» Dataset section:
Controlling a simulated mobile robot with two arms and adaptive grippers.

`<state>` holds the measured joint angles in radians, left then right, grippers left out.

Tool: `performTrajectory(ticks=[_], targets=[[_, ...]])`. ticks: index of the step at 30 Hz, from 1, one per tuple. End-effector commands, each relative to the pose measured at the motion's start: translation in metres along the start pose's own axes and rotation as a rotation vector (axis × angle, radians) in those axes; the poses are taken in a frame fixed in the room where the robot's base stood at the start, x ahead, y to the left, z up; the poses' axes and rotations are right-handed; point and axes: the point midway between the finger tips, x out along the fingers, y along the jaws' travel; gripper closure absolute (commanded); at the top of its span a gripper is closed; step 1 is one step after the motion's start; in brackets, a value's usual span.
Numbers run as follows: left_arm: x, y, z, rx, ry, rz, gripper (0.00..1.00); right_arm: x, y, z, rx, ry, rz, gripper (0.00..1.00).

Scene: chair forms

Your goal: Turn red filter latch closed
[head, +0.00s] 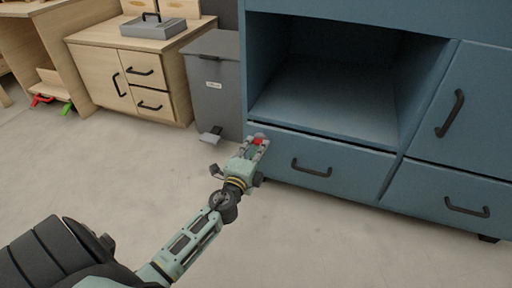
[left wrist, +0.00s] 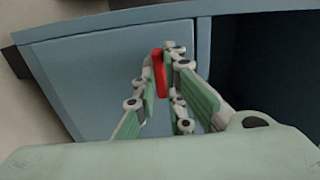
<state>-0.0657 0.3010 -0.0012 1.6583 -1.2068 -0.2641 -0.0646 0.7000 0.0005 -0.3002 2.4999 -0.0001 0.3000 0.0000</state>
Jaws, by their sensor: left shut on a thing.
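The red latch (head: 258,141) is a small red bar at the tip of my left gripper (head: 260,146), in front of the left end of the blue cabinet. In the left wrist view the red latch (left wrist: 159,74) stands nearly upright between the green-and-white fingers of my left gripper (left wrist: 161,84), with a blue panel behind it. The gripper is shut on the latch. The fingers hide part of it, and I cannot tell how it is mounted or whether it is turned. My right gripper is in neither view.
The blue cabinet (head: 450,65) has an open compartment above drawers with black handles. A grey bin (head: 214,92) stands beside it. A wooden cabinet (head: 88,55) with a grey toolbox (head: 153,27) on top is further left. The floor (head: 120,165) around my left arm is clear.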

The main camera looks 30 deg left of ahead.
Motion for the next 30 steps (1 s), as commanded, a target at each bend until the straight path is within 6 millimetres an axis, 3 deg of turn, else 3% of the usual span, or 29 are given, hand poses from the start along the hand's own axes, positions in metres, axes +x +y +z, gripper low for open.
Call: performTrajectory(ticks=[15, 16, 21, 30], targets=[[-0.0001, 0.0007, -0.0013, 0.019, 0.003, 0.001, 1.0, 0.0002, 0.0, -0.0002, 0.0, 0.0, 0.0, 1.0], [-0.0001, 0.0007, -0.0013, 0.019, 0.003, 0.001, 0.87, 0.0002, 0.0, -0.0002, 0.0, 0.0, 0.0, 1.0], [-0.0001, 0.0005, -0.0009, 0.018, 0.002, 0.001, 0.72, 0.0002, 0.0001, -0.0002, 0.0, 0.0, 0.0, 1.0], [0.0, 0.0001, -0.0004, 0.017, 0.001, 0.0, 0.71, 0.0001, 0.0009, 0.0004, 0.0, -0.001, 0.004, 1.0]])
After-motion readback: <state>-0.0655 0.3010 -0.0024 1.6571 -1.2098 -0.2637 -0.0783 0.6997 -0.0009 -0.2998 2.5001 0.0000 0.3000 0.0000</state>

» Direction: Exclude the images, then output the data above word for word.

» Task result:
Controlling a simulated mobile robot with two arms and adaptive grippers.

`<state>` holds the measured joint angles in radians, left then right, grippers left out.

Tool: `performTrajectory(ticks=[_], targets=[[_, ...]])`. ticks: index of the step at 30 Hz, from 1, one per tuple. End-effector commands, each relative to the pose measured at the motion's start: translation in metres along the start pose's own axes and rotation as a rotation vector (axis × angle, radians) in those axes; the poses are taken in a frame fixed in the room where the robot's base stood at the start, x ahead, y to the left, z up; the poses' axes and rotations are right-handed; point and axes: the point midway between the finger tips, x out along the fingers, y along the jaws' travel; gripper closure absolute (commanded); at the top of its span a gripper is closed; step 1 is one step after the motion's start; in brackets, a value's usual span.
Numbers run as follows: left_arm: x, y, z, rx, ry, rz, gripper (0.00..1.00); right_arm: x, y, z, rx, ry, rz, gripper (0.00..1.00).

Scene: chair forms

Your goal: Turn red filter latch closed
[head, +0.00s] 
[left wrist, +0.00s] 
<state>-0.0657 0.3010 -0.0012 1.6583 -1.2068 -0.2641 -0.0646 0.7000 0.0005 -0.3002 2.4999 -0.0001 0.3000 0.0000</state>
Jaws, by their sensor: left shut on a thing.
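The red latch (head: 258,141) is a small red bar at the tip of my left gripper (head: 260,146), in front of the left end of the blue cabinet. In the left wrist view the red latch (left wrist: 159,74) stands nearly upright between the green-and-white fingers of my left gripper (left wrist: 161,84), with a blue panel behind it. The gripper is shut on the latch. The fingers hide part of it, and I cannot tell how it is mounted or whether it is turned. My right gripper is in neither view.
The blue cabinet (head: 450,65) has an open compartment above drawers with black handles. A grey bin (head: 214,92) stands beside it. A wooden cabinet (head: 88,55) with a grey toolbox (head: 153,27) on top is further left. The floor (head: 120,165) around my left arm is clear.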

The main camera looks 30 deg left of ahead.
Motion for the next 30 steps (1 s), as commanded, a target at each bend until the straight path is within 6 millimetres an axis, 3 deg of turn, else 3% of the usual span, or 29 are given, hand poses from the start along the hand's own axes, positions in metres, axes +x +y +z, gripper low for open.
Call: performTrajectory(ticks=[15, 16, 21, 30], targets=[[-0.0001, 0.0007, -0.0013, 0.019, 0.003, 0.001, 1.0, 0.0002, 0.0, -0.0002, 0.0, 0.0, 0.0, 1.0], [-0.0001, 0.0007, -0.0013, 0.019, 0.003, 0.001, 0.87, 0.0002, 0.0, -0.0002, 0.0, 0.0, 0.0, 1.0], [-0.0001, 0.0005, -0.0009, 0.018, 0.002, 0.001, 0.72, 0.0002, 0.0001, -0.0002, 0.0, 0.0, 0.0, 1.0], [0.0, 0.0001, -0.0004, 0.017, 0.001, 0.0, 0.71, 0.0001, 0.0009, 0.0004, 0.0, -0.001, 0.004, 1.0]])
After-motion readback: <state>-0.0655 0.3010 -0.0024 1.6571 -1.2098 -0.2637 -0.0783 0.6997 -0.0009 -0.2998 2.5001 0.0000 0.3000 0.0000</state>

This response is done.